Tout ce qu’avait dit le prophète s’accomplit. Jéroboam, quoique accablé de douleur, s’opiniâtra dans son égarement et brava le courroux céleste. Ce fut alors qu’Abias, roi de Juda, vint l’attaquer. Jéroboam à la tête de huit cent mille hommes, marcha au devant de lui. Les deux rivaux se rencontrèrent aux environs de Semeron, dans la tribu d’Éphraïm.

L’armée d’Israël était deux fois plus nombreuse que celle de Juda. Abias, s’étant avancé entre les deux camps, reprocha à Jéroboam son infidélité et ses blasphèmes, et lui déclara, pour animer son peuple et pour effrayer ses ennemis, qu’il venait combattre Israël par les ordres, et sous la protection du vrai Dieu. Jéroboam, fier de sa force, méprisa ces paroles et commença le combat. Bientôt Juda fut enveloppé ; sa perte semblait inévitable ; mais le Seigneur se mit du côté du plus faible. Le roi Abias et ses officiers jettent de grands cris, et implorent le secours du ciel ; les prêtres font retentir leurs trompettes. Le Très-Haut répand la terreur dans l’âme des Israélites ; ils fuient au lieu de combattre. On en tua cinq cent mille avant la fin du jour, et Abias s’empara des importantes places de Sézanne, Éphron et Béthel, avec leur territoire.

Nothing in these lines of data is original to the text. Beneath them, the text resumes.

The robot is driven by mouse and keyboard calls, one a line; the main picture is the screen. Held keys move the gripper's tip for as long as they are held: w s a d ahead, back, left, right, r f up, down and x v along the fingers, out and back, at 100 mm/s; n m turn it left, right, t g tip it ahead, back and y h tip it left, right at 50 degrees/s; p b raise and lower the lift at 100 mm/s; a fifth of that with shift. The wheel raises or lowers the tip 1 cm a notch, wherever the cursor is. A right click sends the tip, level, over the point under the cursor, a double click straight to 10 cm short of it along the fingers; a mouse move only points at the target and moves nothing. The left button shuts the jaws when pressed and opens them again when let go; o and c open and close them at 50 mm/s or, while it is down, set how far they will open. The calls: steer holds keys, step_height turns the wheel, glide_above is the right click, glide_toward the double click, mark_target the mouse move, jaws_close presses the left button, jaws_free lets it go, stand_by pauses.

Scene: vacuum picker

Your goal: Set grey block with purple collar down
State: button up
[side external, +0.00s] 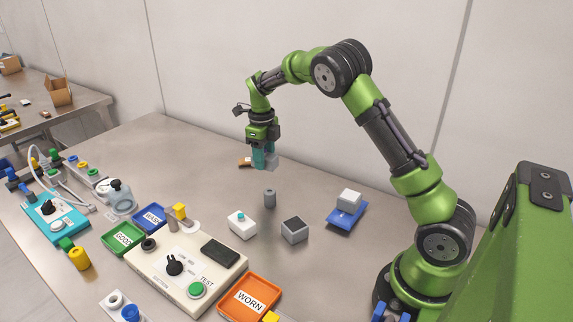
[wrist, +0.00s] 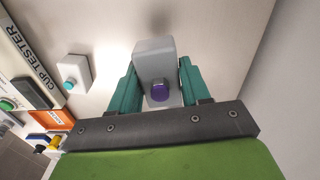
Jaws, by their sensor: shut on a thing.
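My gripper (side external: 264,157) points down over the back middle of the table, its teal fingers shut on a grey block. In the wrist view the grey block (wrist: 155,58) sits between the two fingers, with a round purple collar (wrist: 160,92) on the side facing the camera. In the side view the grey block (side external: 271,161) shows partly beside the fingers and its collar cannot be made out. The block appears to be above the steel table (side external: 190,160); the exact gap beneath it is hard to judge.
The tester box (side external: 150,262) and orange WORN tray (side external: 248,283) lie nearer.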

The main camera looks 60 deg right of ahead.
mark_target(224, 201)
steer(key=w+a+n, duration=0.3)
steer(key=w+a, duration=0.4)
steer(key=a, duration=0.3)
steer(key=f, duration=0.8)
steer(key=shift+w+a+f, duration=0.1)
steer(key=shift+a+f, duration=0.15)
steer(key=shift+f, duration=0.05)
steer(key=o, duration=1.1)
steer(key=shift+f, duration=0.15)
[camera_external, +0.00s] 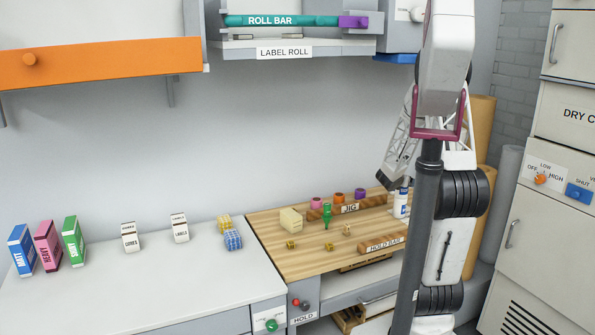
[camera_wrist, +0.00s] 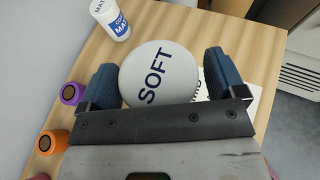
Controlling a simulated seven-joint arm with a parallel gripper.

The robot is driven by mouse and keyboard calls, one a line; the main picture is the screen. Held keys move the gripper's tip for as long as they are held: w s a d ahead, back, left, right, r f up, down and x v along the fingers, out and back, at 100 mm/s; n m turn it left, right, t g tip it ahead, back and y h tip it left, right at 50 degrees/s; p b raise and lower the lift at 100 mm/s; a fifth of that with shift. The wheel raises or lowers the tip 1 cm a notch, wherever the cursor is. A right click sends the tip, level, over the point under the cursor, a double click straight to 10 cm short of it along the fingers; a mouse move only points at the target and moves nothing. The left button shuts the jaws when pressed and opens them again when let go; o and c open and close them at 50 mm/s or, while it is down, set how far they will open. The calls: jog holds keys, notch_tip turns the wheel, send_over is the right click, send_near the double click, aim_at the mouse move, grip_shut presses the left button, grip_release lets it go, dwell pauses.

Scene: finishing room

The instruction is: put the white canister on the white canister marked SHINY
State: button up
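A white canister with a round lid reading SOFT (camera_wrist: 158,76) sits between the two blue fingers of my gripper (camera_wrist: 160,80) in the wrist view. My arm hides part of that area. I cannot read SHINY anywhere; a partly covered white surface with lettering (camera_wrist: 244,96) shows by the right finger.
A purple spool (camera_wrist: 72,93) and an orange spool (camera_wrist: 53,142) are left of my gripper. The HOLD BAR (camera_external: 384,245) lies near the front of the wooden top (camera_external: 275,232). A cream block (camera_external: 291,220) and a green item stand farther left.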

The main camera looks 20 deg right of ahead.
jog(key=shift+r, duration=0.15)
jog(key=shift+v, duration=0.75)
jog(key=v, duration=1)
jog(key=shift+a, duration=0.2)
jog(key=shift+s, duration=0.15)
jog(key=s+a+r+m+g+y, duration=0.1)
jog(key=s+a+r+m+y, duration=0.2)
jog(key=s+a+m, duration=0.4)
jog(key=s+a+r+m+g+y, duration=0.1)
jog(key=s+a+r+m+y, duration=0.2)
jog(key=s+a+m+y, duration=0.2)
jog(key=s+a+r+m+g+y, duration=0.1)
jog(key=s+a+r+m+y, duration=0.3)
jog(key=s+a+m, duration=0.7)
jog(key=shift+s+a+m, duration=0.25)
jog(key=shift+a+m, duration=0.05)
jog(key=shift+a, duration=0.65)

Jéroboam, vaincu, ne fut ni découragé ni converti. Il recueillit les débris de son armée, et fortifia les villes qui lui restaient. Abias, amolli par la victoire et séduite par l’amour, lui laissa le temps de respirer. Le roi Jéraboam était devenu vieux ; il régnait depuis vingt ans, lorsque Aza succéda, dans Jérusalem, à Abias, son père. Jéroboam voulut aussi assurer le trône à son fils Nadab, et prévenir les troubles d’une élection ; il l’associa donc à la couronne, et, le fit reconnaître par les dix tribus pour seul, et légitime héritier du trône. Il, mourut un an après, dévoré de chagrins et de remords, laissant au monde une mémoire honteuse et un exemple funeste[6].

 

 

 



[1] An du monde 3029. — Avant Jésus-Christ 975.

[2] An du monde 3030. — Avant Jésus-Christ 974

[3] An du monde 3030. — Avant Jésus-Christ 974.

[4] An du monde 3046. — Avant Jésus-Christ 958.

[5] An du monde 3046. — Avant Jésus-Christ 958.

[6] An du monde 3051. — Avant Jésus-Christ 953.